野茂の例を持ち出すまでもなく、いまだに日本社会は管理志向が強いと感じる。個性の時代と声高に叫んでいる割には、同調圧力が強い。日本の内部変化も徐々に進んではいるが、日本人アスリートの多くは世界を目指して頑張っている。アスリートのみならず様々な分野で世界を目指してほしい。Japan as No,1の時代には世界初、世界一が数多くあった。

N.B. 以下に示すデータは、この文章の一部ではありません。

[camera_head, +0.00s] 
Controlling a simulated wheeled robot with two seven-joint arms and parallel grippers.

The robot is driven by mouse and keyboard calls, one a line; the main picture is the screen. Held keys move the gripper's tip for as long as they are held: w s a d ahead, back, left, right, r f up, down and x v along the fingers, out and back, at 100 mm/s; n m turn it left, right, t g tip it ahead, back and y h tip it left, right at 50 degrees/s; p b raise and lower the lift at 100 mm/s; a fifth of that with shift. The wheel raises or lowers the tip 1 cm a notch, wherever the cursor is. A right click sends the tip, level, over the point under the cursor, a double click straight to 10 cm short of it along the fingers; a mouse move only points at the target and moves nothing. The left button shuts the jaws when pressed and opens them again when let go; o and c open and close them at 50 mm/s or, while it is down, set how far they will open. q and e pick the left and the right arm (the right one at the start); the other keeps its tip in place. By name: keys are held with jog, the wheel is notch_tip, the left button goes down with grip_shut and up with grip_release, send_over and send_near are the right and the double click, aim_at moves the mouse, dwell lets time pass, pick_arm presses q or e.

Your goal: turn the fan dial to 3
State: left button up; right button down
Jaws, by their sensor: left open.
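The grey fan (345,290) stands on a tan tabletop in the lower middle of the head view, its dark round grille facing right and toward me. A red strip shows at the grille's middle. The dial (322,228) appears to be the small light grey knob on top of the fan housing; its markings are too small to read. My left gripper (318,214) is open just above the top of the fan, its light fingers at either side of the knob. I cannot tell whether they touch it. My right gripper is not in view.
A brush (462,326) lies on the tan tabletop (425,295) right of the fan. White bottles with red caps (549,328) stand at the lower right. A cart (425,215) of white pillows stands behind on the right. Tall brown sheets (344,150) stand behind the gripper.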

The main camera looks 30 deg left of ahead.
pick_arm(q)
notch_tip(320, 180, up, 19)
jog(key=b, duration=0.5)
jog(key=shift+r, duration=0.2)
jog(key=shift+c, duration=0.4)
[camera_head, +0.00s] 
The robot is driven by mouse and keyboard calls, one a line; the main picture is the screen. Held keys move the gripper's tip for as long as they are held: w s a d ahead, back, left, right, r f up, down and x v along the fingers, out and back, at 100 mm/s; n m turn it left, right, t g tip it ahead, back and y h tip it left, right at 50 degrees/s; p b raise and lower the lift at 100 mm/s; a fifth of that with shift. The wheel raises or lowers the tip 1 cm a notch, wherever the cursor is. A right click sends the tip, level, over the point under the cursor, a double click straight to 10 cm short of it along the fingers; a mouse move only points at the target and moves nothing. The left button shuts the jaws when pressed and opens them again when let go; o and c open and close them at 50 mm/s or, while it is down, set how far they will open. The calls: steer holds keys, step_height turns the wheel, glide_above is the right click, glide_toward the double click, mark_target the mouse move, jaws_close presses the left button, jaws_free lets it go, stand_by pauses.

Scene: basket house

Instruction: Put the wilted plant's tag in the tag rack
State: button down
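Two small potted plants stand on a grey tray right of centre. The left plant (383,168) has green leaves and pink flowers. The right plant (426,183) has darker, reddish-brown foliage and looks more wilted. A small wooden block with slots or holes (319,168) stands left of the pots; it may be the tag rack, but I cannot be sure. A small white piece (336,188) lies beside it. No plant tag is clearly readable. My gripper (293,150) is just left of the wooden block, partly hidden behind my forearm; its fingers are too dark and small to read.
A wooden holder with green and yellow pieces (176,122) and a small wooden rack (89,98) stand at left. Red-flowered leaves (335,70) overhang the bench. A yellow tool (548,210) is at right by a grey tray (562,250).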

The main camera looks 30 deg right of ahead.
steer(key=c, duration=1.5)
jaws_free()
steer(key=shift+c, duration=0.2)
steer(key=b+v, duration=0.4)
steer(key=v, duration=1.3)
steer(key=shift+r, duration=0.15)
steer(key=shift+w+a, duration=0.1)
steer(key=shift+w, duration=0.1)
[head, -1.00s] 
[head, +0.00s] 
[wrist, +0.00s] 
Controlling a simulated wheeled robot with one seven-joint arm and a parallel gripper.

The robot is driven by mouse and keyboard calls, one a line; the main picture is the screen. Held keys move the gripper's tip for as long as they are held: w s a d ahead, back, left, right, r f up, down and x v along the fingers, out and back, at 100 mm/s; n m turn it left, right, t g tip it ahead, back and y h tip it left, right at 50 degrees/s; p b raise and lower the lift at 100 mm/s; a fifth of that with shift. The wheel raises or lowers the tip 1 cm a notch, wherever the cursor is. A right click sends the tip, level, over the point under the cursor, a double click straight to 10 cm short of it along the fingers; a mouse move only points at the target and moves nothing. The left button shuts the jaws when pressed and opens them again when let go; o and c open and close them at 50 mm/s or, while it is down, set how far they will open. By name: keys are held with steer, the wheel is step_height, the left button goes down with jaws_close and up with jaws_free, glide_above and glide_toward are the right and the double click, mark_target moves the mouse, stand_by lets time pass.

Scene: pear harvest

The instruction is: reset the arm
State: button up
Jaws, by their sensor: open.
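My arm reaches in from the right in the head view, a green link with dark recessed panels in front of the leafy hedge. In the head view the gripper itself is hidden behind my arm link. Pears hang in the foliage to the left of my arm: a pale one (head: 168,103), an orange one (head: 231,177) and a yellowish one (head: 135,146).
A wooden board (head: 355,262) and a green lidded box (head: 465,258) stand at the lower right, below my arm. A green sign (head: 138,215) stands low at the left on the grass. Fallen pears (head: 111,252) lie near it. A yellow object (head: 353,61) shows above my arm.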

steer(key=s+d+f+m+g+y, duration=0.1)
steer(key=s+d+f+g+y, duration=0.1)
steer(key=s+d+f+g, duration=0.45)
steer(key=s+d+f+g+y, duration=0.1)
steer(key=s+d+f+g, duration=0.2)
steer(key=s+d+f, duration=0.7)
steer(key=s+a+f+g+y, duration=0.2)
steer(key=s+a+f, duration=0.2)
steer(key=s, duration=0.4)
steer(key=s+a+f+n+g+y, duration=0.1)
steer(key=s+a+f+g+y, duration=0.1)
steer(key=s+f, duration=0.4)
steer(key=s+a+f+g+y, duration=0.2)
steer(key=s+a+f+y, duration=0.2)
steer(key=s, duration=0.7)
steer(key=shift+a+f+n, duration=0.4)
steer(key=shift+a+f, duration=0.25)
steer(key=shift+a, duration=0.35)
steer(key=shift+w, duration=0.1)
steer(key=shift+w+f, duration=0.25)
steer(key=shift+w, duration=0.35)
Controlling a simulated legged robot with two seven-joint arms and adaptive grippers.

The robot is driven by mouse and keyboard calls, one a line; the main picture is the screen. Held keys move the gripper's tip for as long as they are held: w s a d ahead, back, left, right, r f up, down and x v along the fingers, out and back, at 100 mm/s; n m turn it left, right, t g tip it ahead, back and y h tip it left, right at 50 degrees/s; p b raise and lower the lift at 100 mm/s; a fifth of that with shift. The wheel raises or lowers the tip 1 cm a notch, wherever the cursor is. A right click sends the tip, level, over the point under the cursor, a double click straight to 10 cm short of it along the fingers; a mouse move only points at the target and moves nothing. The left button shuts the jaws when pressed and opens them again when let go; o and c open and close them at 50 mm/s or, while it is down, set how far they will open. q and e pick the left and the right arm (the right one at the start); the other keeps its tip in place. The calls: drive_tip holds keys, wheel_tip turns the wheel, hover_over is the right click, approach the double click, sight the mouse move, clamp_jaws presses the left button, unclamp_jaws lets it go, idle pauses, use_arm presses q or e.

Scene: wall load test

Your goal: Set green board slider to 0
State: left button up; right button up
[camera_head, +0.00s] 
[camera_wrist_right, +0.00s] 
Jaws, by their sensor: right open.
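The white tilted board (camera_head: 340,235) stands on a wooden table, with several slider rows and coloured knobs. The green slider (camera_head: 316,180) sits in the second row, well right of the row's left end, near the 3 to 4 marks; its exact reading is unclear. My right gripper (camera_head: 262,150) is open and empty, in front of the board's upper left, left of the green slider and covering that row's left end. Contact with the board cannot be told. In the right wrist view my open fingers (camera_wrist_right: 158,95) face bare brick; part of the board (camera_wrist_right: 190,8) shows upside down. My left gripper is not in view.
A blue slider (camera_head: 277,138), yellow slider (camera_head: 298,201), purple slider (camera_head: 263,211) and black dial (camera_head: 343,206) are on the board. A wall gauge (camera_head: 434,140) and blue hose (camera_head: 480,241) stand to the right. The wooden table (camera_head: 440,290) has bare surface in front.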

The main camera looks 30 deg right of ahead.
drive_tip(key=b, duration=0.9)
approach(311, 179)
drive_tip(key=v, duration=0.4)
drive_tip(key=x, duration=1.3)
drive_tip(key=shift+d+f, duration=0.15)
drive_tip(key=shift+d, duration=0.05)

現役メジャー選手から現役最高選手と評されるほどの大谷翔平であるが、こういった先輩たちの礎や周辺の人たちの支援や助言があってその位置に立ったことを十分知っていることと思う。水原一平氏の事件など精神面の揺らぎもあろうかと思うが、野球一筋に専念できるよう願っているし、応援もしたい。開幕戦からまだホームランが出ていないが、過去の有名選手のデータを見ても、結婚した年の成績は良くないことが数字で表れている。10年契約の長丁場、自分自身に自信をもって活躍してください。多くの日本の若者が世界に打って出る勇気をこれからも与えてほしいと思っています。